The Acting Executive Chairman of the Economic and Financial Crimes Commission, EFCC, Ibrahim Magu, has described the resistance against the ongoing anti-graft war by the corrupt elements in the country as frightening.
He said though no one would expect the fight against corruption to be smooth, the resistance had assumed frightening dimensions with political motives inputed into most of the activities of the Commission, especially as the next general election approaches.
Speaking during a meeting with media executives in Lagos on Wednesday, September 5, 2018, Magu added that it had become fashionable for anyone being investigated for corruption to “scream political persecution.”
He said: “Corrupt officials of state governments are pleading immunity not ascribed to them by the Constitution. “Some governors have also extended the frontiers of their constitutional immunity by claiming that anti-corruption agencies cannot even investigate them.”
Magu, who described the event as part of his interface with critical stakeholders, therefore, urged the media to be more vigilant, adding that “as I have stated in various fora, the EFCC is apolitical and will not knock on your door, if you have not violated the law.
“The media owes Nigerians a duty not to allow the corrupt to deploy their ill-gotten riches to corner the machinery of government. Such folly was injurious to our national wellbeing in the past and will not profit us in the future.”

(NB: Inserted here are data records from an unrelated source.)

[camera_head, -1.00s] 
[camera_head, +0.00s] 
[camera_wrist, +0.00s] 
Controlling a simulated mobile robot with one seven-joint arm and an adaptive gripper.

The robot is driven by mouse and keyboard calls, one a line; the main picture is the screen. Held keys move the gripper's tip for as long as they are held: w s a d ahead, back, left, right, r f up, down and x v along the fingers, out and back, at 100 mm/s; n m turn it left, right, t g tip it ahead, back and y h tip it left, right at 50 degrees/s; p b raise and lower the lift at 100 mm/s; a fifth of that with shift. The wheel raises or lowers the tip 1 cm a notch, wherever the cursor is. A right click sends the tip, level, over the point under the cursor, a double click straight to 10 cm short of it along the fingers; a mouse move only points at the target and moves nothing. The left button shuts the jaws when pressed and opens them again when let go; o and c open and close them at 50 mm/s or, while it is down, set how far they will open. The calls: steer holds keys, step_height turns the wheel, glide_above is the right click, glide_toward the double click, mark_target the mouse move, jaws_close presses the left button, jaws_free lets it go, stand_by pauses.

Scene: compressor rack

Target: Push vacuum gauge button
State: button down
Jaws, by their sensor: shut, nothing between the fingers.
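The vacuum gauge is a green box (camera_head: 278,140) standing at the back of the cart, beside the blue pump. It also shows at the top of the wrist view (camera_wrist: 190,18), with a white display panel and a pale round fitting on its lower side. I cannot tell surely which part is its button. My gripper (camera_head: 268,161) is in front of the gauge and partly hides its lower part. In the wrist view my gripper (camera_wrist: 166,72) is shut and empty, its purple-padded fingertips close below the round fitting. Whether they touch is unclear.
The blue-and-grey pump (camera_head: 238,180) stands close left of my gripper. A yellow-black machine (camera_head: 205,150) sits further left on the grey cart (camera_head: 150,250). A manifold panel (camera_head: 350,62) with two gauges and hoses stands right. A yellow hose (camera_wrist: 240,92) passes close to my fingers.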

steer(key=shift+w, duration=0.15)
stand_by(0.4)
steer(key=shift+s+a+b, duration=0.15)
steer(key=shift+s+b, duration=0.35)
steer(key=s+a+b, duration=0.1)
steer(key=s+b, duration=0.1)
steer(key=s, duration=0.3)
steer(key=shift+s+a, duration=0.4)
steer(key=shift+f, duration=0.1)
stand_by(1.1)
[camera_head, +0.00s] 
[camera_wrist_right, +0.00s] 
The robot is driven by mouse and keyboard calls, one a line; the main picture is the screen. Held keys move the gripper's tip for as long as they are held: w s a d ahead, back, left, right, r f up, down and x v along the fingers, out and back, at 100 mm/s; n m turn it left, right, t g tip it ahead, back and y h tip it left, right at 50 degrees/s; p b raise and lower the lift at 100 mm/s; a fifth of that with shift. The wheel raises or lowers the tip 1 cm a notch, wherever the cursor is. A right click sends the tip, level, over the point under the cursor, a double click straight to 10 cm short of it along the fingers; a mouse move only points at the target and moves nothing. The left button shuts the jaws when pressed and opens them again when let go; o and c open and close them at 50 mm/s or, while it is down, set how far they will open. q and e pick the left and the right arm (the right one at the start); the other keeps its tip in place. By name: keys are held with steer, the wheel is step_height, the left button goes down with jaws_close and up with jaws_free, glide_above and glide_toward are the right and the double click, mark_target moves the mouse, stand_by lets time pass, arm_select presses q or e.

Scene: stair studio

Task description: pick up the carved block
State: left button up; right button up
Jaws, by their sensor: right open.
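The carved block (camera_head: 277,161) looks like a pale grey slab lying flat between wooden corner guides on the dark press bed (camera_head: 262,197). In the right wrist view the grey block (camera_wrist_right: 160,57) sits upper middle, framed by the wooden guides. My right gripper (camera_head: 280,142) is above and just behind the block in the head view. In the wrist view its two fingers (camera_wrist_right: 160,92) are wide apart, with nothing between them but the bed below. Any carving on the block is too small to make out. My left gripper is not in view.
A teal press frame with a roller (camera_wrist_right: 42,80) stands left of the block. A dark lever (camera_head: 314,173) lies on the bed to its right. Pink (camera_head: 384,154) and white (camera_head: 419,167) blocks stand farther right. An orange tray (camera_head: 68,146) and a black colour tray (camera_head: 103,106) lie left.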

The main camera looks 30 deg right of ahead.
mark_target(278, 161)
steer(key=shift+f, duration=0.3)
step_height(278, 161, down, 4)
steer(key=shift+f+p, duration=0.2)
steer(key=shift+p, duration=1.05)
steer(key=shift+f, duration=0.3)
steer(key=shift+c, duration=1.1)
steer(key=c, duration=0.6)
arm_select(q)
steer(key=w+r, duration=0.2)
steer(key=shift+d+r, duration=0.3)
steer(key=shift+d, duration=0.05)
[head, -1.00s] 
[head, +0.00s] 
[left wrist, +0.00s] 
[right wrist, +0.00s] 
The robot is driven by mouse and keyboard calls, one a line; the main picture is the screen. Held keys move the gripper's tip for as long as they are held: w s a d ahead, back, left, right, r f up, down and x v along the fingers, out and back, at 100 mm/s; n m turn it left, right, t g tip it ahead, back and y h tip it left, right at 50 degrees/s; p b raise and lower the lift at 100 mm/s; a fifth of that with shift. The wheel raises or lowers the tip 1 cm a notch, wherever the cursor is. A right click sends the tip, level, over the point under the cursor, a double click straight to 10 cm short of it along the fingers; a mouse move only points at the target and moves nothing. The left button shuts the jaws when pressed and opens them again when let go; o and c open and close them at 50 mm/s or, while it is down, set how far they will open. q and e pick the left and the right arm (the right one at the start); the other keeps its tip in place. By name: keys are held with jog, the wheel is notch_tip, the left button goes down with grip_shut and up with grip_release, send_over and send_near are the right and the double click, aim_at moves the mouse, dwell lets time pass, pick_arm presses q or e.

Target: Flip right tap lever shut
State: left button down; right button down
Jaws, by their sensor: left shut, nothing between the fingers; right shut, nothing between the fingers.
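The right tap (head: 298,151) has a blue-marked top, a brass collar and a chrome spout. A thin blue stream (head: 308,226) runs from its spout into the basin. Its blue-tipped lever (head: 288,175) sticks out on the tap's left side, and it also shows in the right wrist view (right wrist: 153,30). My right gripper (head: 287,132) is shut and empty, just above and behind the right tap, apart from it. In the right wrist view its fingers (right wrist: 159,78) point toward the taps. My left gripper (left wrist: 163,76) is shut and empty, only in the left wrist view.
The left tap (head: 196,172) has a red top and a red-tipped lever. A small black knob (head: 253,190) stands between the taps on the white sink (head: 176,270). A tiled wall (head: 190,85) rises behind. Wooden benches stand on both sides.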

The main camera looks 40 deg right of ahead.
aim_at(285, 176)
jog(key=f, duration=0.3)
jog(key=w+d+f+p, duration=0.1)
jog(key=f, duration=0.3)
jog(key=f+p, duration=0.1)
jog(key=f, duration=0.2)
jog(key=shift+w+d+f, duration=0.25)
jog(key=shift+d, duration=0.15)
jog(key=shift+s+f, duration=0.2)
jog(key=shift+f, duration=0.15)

The EFCC boss, who further stated that the Commission was making progress, in spite of the distractions and irritations by the corrupt, also used the occasion to reiterate that the Commission, under his leadership, had recorded improvements in the areas of prosecution of persons for corruption and recovery of stolen assets.'
“So far this year, we have had the honour of sending two former governors to jail for 14 years each. It has never happened", Magu said.